-- BEGIN INFORMATION SUPPLIED --
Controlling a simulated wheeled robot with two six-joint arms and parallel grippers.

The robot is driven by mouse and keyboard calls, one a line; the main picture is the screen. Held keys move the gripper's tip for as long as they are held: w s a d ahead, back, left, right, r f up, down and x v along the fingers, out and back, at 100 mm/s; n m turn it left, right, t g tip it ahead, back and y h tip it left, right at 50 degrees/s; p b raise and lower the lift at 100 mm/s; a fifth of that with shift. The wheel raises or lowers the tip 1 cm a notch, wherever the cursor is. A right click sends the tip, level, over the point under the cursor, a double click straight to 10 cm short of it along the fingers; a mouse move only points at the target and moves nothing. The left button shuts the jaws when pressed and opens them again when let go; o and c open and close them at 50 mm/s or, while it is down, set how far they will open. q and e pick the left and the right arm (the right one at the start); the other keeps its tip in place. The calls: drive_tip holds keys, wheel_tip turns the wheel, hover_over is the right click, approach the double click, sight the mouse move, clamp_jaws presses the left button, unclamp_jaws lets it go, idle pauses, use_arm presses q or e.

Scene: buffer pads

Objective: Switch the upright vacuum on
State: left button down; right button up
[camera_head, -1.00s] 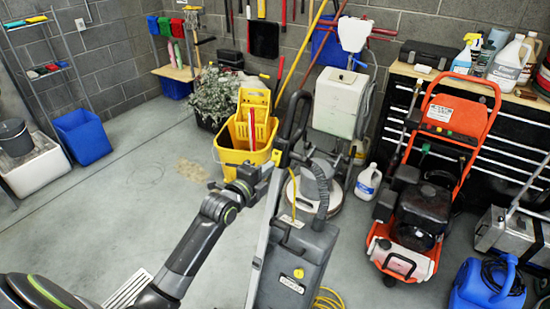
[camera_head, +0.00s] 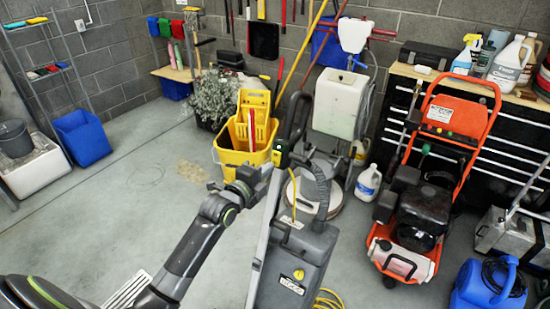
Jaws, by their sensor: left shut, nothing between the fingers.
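The upright vacuum (camera_head: 293,268) stands at the lower middle, with a grey body, a ribbed grey hose and a long pole. The pole leans up to a dark loop handle (camera_head: 297,112). A small dark box with a yellow mark (camera_head: 283,148) sits on the pole below the loop. My left gripper (camera_head: 277,164) is shut and empty. Its tips are at the pole just below that box; I cannot tell whether they touch it. The switch itself is too small to make out. My right gripper is not in view.
A yellow mop bucket (camera_head: 230,158) stands close behind my left gripper. A floor machine with a white tank (camera_head: 340,103) is behind the vacuum, and an orange pressure washer (camera_head: 455,125) is to the right. The floor at left is clear.

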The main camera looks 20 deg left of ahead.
-- END INFORMATION SUPPLIED --
EXERCISE TASK ▸ Starting at the line that contains "[camera_head, -1.00s]", restate each line verbatim through the final line of the listing, skipping all pictures.

FULL RESPONSE ▸
[camera_head, -1.00s] 
[camera_head, +0.00s] 
Jaws, by their sensor: left shut, nothing between the fingers.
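The upright vacuum (camera_head: 293,268) stands at the lower middle, with a grey body, a ribbed grey hose and a long pole. The pole leans up to a dark loop handle (camera_head: 297,112). A small dark box with a yellow mark (camera_head: 283,148) sits on the pole below the loop. My left gripper (camera_head: 277,164) is shut and empty. Its tips are at the pole just below that box; I cannot tell whether they touch it. The switch itself is too small to make out. My right gripper is not in view.
A yellow mop bucket (camera_head: 230,158) stands close behind my left gripper. A floor machine with a white tank (camera_head: 340,103) is behind the vacuum, and an orange pressure washer (camera_head: 455,125) is to the right. The floor at left is clear.

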The main camera looks 20 deg left of ahead.

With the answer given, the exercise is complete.